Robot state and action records
▶

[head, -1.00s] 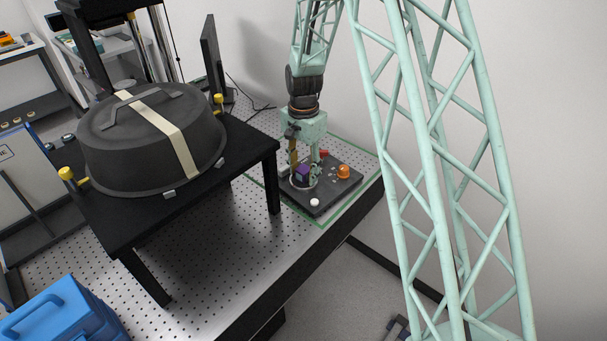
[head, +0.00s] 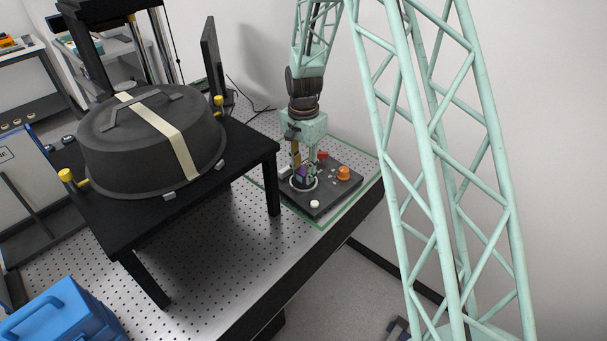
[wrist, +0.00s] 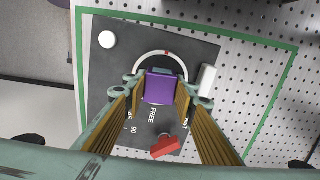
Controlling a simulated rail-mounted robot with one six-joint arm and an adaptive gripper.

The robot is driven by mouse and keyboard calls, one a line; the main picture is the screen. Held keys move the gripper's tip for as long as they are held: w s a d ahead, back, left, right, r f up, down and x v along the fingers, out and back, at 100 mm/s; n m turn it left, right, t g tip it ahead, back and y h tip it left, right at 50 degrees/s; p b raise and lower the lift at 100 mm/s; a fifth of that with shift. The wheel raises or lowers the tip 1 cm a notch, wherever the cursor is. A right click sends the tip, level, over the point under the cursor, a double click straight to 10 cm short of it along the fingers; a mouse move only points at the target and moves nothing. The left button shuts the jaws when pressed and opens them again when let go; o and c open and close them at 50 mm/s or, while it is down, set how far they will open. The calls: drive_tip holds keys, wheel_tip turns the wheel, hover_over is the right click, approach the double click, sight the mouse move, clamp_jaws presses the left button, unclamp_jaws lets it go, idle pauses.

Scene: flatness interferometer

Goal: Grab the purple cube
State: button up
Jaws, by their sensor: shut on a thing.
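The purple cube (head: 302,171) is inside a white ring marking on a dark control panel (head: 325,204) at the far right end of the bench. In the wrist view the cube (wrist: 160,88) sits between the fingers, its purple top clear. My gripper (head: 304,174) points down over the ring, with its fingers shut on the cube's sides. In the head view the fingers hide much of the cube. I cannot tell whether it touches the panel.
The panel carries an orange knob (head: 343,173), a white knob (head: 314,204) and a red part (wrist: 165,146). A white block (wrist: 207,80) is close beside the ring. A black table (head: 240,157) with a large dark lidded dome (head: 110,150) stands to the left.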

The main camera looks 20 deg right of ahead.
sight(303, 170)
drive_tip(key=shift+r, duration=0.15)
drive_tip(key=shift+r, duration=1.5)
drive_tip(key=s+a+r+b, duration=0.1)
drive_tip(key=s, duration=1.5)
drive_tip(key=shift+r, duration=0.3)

◀
▶

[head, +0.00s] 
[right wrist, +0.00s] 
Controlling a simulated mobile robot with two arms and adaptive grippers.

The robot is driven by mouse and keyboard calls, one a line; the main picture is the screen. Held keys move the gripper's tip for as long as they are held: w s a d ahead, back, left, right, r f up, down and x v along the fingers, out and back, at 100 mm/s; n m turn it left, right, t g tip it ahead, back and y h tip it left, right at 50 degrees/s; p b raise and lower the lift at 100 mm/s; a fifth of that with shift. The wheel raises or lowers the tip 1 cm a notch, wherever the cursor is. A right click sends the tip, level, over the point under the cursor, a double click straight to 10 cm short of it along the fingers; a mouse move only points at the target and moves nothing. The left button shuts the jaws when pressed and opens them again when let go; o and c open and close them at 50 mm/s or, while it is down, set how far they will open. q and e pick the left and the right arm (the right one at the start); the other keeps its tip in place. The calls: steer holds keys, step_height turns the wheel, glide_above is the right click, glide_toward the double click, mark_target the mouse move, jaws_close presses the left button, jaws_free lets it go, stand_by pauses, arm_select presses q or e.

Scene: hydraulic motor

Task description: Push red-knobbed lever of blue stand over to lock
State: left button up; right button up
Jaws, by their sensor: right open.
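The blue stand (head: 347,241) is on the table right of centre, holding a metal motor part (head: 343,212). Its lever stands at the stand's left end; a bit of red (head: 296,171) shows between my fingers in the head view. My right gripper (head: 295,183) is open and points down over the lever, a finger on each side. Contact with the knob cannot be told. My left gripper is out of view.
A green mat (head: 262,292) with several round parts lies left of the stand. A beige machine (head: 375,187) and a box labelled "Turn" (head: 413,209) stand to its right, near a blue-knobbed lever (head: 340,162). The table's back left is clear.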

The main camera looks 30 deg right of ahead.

◀

Copy out exactly the lines from the one with "Jaws, by their sensor: right open." through the one with "The main camera looks 30 deg right of ahead.", counting both ends, and no other lines.

Jaws, by their sensor: right open.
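The blue stand (head: 347,241) is on the table right of centre, holding a metal motor part (head: 343,212). Its lever stands at the stand's left end; a bit of red (head: 296,171) shows between my fingers in the head view. My right gripper (head: 295,183) is open and points down over the lever, a finger on each side. Contact with the knob cannot be told. My left gripper is out of view.
A green mat (head: 262,292) with several round parts lies left of the stand. A beige machine (head: 375,187) and a box labelled "Turn" (head: 413,209) stand to its right, near a blue-knobbed lever (head: 340,162). The table's back left is clear.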

The main camera looks 30 deg right of ahead.

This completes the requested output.